Kutlu Doğum Haftası ile ilgili etkinliklerin çok olması elbette güzel. Bunun yanında, katılımın fazlalığı da güzel. Ancak bir grup gence sorduğum, “Bugün sizce ne oldu?” gibi bir sorunun cevabını alamamam, bana şu soruyu sordurttu: Önemli olan salonu doldurmak mı, yoksa ahlâkıyla ahlâklanmak mı? Elbette ikinci şıkkı tercih etmek aklın gereğidir. Ayrıca denebilir ki, sorun sadece birkaç gençle ilgilidir. Ama eminim ki, Peygamberinin doğumundan ve mahiyetinden bihaber kişi o kadar çok ki… İşte bu yüzden kalplerin sevgilisi Hz. Muhammed’e kalbimizde ne derece bir yer açtığımızı sorgulamakta yarar var. Ancak şu farkla ki; sevmek, “seni seviyorum” diye geçiştirilecek ucuz, kuru ve bir o kadar da davranıştan yoksun basit bir olgu değildir. Sevmek, sevdiğimizi belirttiğimiz kişinin duygu ve düşüncelerinden taşan hâl ve hareketlerini hayatımıza yansıtmaktır. Yoksa sadece ağlamakla yetinmek suretiyle Resulullah’a gösterdiğimiz yahut göstereceğimiz sevgi, tembellik ve gafletten doğan âcizliğin bir simgesi olmaktan öteye geçmeyecektir.
Hz. Meryem filminde beni ürperten, çoğu zaman da gözyaşlarına boğan sahnelerden iki sahne vardır. Bunlardan ilki, Hz. İsa’nın (Mesih) doğacağı anı sabırsızlıkla bekleyenlerin içine düştüğü durumdur. Evin önünde toplanan ahali içinden bir çocuk, “Dede, kim doğacak?” diye sorunca, “Mesih yavrum. O gelecek ve dertlerimiz bitecek” diye cevap verir gözyaşları içinde. Ama beklendiği gibi olmaz. İmtihan gereği Hz. Meryem doğar. Sonrası izleyenlerin malûmu. Çeşitli olaylar sonunda, Hz. Meryem’in kucağında duran Hz. İsa konuşunca, “Mesih!” haykırışları arasında önünde diz çökenlerin ağlayışları da sevinç gözyaşlarımı akıtan sahnelerden…

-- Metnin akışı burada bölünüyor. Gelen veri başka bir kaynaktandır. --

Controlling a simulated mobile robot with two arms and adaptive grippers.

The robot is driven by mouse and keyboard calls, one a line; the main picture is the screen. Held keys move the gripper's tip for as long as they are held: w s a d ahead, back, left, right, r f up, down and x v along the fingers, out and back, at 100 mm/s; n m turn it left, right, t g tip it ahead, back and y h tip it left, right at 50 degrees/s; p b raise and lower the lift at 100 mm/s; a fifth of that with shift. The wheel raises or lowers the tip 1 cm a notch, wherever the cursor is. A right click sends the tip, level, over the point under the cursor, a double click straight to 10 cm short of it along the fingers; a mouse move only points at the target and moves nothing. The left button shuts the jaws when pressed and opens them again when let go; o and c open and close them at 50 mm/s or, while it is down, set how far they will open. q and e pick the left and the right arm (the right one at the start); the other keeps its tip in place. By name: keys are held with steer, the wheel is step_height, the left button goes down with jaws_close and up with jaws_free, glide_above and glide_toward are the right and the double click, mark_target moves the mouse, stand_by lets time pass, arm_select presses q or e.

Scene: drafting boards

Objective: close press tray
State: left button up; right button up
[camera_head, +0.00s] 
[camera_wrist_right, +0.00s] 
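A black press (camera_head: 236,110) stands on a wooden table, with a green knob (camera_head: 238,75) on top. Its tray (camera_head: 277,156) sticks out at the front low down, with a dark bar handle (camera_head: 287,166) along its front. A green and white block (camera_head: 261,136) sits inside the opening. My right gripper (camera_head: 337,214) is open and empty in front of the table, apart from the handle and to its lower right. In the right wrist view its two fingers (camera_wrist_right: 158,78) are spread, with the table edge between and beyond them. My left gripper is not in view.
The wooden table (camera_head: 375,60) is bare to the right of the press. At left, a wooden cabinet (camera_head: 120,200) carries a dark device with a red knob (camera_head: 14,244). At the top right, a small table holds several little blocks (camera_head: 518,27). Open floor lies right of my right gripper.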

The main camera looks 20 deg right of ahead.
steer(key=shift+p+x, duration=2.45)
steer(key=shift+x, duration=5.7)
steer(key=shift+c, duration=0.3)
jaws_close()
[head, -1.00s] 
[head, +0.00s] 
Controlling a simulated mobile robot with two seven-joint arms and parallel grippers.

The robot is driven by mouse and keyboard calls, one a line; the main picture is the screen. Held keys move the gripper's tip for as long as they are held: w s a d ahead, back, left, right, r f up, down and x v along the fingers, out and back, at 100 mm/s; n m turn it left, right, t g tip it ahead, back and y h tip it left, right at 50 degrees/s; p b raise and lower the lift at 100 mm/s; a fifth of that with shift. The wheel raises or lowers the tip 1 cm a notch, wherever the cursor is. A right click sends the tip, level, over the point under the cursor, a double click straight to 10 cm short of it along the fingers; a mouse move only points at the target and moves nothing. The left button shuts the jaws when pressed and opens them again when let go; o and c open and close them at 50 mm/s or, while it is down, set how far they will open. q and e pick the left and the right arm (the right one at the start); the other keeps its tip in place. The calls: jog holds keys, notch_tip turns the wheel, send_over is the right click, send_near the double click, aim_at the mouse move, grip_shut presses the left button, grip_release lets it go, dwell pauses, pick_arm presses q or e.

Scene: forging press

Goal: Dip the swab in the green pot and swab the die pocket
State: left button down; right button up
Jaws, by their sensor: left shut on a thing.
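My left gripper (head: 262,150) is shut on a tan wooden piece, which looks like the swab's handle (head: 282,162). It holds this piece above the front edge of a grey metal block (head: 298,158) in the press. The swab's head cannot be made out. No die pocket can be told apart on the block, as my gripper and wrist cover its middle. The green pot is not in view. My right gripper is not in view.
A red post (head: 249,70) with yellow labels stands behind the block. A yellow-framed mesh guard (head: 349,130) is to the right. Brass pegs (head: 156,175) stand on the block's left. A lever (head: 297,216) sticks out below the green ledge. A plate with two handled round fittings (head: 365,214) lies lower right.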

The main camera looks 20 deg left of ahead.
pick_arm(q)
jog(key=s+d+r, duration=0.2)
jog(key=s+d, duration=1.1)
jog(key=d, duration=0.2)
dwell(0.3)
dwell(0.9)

Bu sahneleri izledikten sonra hep o zaman ve mekândaymış gibi hayaller kurdum. Bu, öyle bir duygu ki, anbean karşılaştığı mutlak hakikat karşısında nasıl nutku tutuluyorsa insanın, ben de aynı şekilde konuşamaz oluyorum. Zira dört büyük peygamberden biriyle şereflenmenin hazzı ancak yaşanır ve tam olarak anlatıl(a)maz. Hâl böyleyken, kendime sorduğum da oluyor: “Peki Hz. Muhammed’in (asm) doğum hadisesi ile ilgili nasıl bir duygu ve düşünceye kapılabilir insan?” Hayalimin ufukları Mekke semalarında gezinirken, Hz. Âdem’den beri aktarıla aktarıla süregelen nurun Nisan ayının 20’sinde tecelli ettiği ve şereflendirdiği zaman ve mekânda nura gark ettiği dünyaya haykıran bir rahmet hâlesi görüyorum: Ümmetî, ümmetî…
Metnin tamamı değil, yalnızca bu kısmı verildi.